Each entry below is to be duplicated verbatim.

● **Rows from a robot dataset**
+++++

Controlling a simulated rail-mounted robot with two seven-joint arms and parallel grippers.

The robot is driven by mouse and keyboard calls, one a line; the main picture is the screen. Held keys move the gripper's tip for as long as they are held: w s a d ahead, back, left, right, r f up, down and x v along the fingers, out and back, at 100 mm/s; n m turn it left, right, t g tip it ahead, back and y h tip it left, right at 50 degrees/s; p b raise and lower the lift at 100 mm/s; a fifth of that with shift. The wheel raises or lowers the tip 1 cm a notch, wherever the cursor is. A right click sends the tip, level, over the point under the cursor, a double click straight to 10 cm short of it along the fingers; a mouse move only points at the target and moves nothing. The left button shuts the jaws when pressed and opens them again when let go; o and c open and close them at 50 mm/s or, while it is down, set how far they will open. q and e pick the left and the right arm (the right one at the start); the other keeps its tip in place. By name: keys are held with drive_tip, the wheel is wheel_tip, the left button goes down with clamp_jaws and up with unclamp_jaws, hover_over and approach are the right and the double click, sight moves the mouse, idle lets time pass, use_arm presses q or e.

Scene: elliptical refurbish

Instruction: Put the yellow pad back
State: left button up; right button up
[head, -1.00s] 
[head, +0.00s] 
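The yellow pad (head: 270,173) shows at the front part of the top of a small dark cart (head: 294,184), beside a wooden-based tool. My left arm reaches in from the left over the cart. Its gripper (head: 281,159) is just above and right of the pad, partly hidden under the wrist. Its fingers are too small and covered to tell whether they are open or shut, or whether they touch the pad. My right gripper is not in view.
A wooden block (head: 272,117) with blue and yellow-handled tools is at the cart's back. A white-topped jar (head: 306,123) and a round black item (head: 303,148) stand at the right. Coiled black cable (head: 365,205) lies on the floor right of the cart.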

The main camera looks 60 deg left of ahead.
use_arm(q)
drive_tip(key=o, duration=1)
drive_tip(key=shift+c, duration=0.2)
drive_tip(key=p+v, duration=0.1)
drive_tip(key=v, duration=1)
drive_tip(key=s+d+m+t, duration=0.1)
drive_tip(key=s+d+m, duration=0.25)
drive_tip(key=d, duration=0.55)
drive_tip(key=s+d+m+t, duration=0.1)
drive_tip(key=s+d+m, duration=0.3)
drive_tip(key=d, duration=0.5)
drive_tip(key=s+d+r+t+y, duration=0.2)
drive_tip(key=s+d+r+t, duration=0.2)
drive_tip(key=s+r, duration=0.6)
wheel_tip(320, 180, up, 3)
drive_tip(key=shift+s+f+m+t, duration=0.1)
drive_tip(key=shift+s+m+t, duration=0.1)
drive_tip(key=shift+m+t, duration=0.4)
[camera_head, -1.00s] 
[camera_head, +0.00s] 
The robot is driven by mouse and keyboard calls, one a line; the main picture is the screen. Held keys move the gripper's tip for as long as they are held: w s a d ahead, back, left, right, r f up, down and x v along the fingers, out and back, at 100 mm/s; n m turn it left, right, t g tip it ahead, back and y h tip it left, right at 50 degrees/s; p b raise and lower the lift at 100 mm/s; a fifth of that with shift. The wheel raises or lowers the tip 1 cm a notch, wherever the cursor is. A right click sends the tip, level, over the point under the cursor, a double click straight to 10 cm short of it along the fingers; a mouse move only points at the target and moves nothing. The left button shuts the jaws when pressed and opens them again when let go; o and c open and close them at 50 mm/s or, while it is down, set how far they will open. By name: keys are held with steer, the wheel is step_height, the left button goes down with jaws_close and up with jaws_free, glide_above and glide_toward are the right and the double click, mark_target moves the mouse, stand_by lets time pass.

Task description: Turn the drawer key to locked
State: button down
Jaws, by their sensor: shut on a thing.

+++++

● **Result of the exercise**
Controlling a simulated rail-mounted robot with two seven-joint arms and parallel grippers.

The robot is driven by mouse and keyboard calls, one a line; the main picture is the screen. Held keys move the gripper's tip for as long as they are held: w s a d ahead, back, left, right, r f up, down and x v along the fingers, out and back, at 100 mm/s; n m turn it left, right, t g tip it ahead, back and y h tip it left, right at 50 degrees/s; p b raise and lower the lift at 100 mm/s; a fifth of that with shift. The wheel raises or lowers the tip 1 cm a notch, wherever the cursor is. A right click sends the tip, level, over the point under the cursor, a double click straight to 10 cm short of it along the fingers; a mouse move only points at the target and moves nothing. The left button shuts the jaws when pressed and opens them again when let go; o and c open and close them at 50 mm/s or, while it is down, set how far they will open. q and e pick the left and the right arm (the right one at the start); the other keeps its tip in place. By name: keys are held with drive_tip, the wheel is wheel_tip, the left button goes down with clamp_jaws and up with unclamp_jaws, hover_over and approach are the right and the double click, sight moves the mouse, idle lets time pass, use_arm presses q or e.

Scene: elliptical refurbish

Instruction: Put the yellow pad back
State: left button up; right button up
[head, -1.00s] 
[head, +0.00s] 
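The yellow pad (head: 270,173) shows at the front part of the top of a small dark cart (head: 294,184), beside a wooden-based tool. My left arm reaches in from the left over the cart. Its gripper (head: 281,159) is just above and right of the pad, partly hidden under the wrist. Its fingers are too small and covered to tell whether they are open or shut, or whether they touch the pad. My right gripper is not in view.
A wooden block (head: 272,117) with blue and yellow-handled tools is at the cart's back. A white-topped jar (head: 306,123) and a round black item (head: 303,148) stand at the right. Coiled black cable (head: 365,205) lies on the floor right of the cart.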

The main camera looks 60 deg left of ahead.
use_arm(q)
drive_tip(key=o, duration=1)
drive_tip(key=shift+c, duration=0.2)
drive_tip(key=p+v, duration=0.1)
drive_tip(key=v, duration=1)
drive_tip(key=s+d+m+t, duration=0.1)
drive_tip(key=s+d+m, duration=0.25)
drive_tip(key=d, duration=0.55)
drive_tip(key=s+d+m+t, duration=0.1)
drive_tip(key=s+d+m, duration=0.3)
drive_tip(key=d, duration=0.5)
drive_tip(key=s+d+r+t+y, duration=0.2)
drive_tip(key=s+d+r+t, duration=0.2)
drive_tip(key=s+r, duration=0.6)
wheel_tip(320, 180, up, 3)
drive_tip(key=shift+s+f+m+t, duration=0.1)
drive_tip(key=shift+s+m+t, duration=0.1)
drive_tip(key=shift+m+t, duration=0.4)
[camera_head, -1.00s] 
[camera_head, +0.00s] 
The robot is driven by mouse and keyboard calls, one a line; the main picture is the screen. Held keys move the gripper's tip for as long as they are held: w s a d ahead, back, left, right, r f up, down and x v along the fingers, out and back, at 100 mm/s; n m turn it left, right, t g tip it ahead, back and y h tip it left, right at 50 degrees/s; p b raise and lower the lift at 100 mm/s; a fifth of that with shift. The wheel raises or lowers the tip 1 cm a notch, wherever the cursor is. A right click sends the tip, level, over the point under the cursor, a double click straight to 10 cm short of it along the fingers; a mouse move only points at the target and moves nothing. The left button shuts the jaws when pressed and opens them again when let go; o and c open and close them at 50 mm/s or, while it is down, set how far they will open. By name: keys are held with steer, the wheel is step_height, the left button goes down with jaws_close and up with jaws_free, glide_above and glide_toward are the right and the double click, mark_target moves the mouse, stand_by lets time pass.

Task description: Turn the drawer key to locked
State: button down
Jaws, by their sensor: shut on a thing.

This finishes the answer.